Universal Adversarial Defense in Remote Sensing Based on Pre-trained Denoising Diffusion Models

TL;DR

This work addresses the vulnerability of remote sensing DNNs to universal adversarial perturbations by introducing UAD-RS, a defense that leverages a single pre-trained denoising diffusion probabilistic model to purify adversarial samples across heterogeneous attacks. The approach diffuses adversarial inputs with Gaussian noise and then denoises them, with an Adaptive Noise Level Selection (ANLS) mechanism guiding the optimal diffusion level via a task-guided Fréchet Inception Distance (FID) ranking. Comprehensive experiments on four RS datasets for scene classification and semantic segmentation demonstrate that UAD-RS outperforms state-of-the-art purification methods under seven attacks, while significantly reducing defensive training requirements. The framework shows strong cross-dataset robustness and highlights diffusion models as a practical, universal defense tool for AI4EO tasks, albeit with higher inference costs and potential limitations on extreme high-contrast data.

Abstract

Deep neural networks (DNNs) have risen to prominence as key solutions in numerous AI applications for earth observation (AI4EO). However, their susceptibility to adversarial examples poses a critical challenge, compromising the reliability of AI4EO algorithms. This paper presents a novel Universal Adversarial Defense approach in Remote Sensing Imagery (UAD-RS), leveraging pre-trained diffusion models to protect DNNs against universal adversarial examples exhibiting heterogeneous patterns. Specifically, a universal adversarial purification framework is developed utilizing pre-trained diffusion models to mitigate adversarial perturbations through the introduction of Gaussian noise and subsequent purification of the perturbations from adversarial examples. Additionally, an Adaptive Noise Level Selection (ANLS) mechanism is introduced to determine the optimal noise level for the purification framework with a task-guided Frechet Inception Distance (FID) ranking strategy, thereby enhancing purification performance. Consequently, only a single pre-trained diffusion model is required for purifying universal adversarial samples with heterogeneous patterns across each dataset, significantly reducing training efforts for multiple attack settings while maintaining high performance without prior knowledge of adversarial perturbations. Experimental results on four heterogeneous RS datasets, focusing on scene classification and semantic segmentation, demonstrate that UAD-RS outperforms state-of-the-art adversarial purification approaches, providing universal defense against seven commonly encountered adversarial perturbations. Codes and the pre-trained models are available online (https://github.com/EricYu97/UAD-RS).

Figures (9)

• Figure 1: Illustration of universal adversarial defense on scene classification in remote sensing (RS) images.
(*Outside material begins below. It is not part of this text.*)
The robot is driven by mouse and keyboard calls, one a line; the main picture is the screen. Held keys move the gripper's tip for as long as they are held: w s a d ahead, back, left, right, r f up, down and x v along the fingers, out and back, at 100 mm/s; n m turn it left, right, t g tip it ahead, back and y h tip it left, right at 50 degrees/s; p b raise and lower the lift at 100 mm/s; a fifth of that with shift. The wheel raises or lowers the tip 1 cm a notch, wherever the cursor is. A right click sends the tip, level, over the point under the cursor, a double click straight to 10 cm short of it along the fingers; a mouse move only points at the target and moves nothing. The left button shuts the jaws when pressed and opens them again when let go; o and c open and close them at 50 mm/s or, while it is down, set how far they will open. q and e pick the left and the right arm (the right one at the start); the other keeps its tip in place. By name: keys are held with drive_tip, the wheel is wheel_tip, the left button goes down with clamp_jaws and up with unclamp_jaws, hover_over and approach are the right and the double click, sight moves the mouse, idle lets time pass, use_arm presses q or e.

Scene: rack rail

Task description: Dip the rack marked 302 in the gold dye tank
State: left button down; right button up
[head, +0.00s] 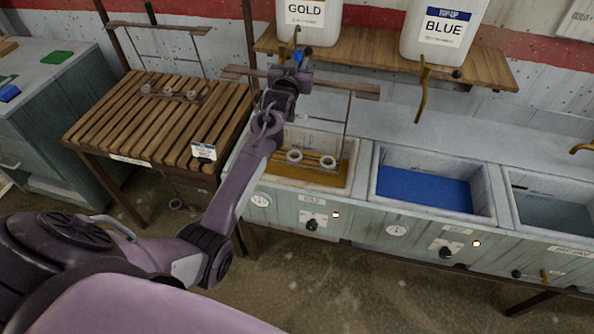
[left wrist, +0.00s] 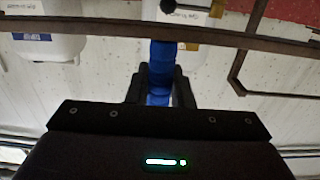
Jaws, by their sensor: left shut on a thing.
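My left gripper (head: 290,76) is shut on the blue grip of a hanging rack, above the gold tank. The blue grip (left wrist: 161,72) shows between the fingers in the left wrist view. This rack (head: 362,90) has a wooden top bar and a thin wire frame, with pale cups low on it. Its lower part overlaps the opening of the gold dye tank (head: 352,178); I cannot tell how deep the cups sit against the dye. A similar rack (head: 158,27) stands over the slatted table at left. I cannot read a number on either. My right gripper is out of view.
The blue dye tank (head: 432,188) and another tank (head: 555,215) stand to the right. A shelf (head: 490,73) above holds the gold jug (head: 307,18) and blue jug (head: 437,35). The slatted table (head: 110,120) stands left, with a small label card (head: 203,151).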

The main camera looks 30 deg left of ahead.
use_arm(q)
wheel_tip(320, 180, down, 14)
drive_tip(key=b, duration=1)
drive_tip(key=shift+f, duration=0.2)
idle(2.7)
The adversarial examples generated with heterogeneous attack methods significantly affect the performance of different DNNs. The proposed UAD-RS aims to protect the DNNs from the universal adversarial patterns by purifying the adversarial examples in a unified model.
• Figure 2: Illustration of the forward and reverse processes of the generative diffusion models in pre-training phase. The forward diffusion process gradually adds Gaussian noise to the images using the noise scheduler, and finally, pure Gaussian noise is generated. After that, the reverse process progressively recovers the noise to reconstruct an image with a denoising U-Net model.
• Figure 3: Overview of the proposed UAD-RS adversarial purification framework. The UAD-RS purification process effectively removes adversarial perturbations by first disrupting them with Gaussian noise and then denoising the resulting latent to produce clean images in the forward and reverse process of the pre-trained diffusion model, respectively. Subsequently, the Adaptive Noise Level Selection (ANLS) algorithm identifies the optimal noise level $T_{m}^{*}$ that yields the best purification results, compared to other noise levels, by calculating and ranking their task-guided Frechet Inception Distance (FID) scores. Ultimately, the purified predictions circumvent the influence of the original perturbations, ensuring accurate results.
• Figure 4: Qualitative comparison for adversarial purification on the UCM dataset. (a) Adversarial samples. (b) Ground truth. (c)-(f) Purified results obtained by (c) Pix2Pix. (d) PSGAN. (e) TGDN. (f) UAD-RS.
• Figure 5: Qualitative comparison for adversarial purification on the AID dataset. (a) Adversarial samples. (b) Ground truth. (c)-(f) Purified results obtained by (c) Pix2Pix. (d) PSGAN. (e) TGDN. (f) UAD-RS.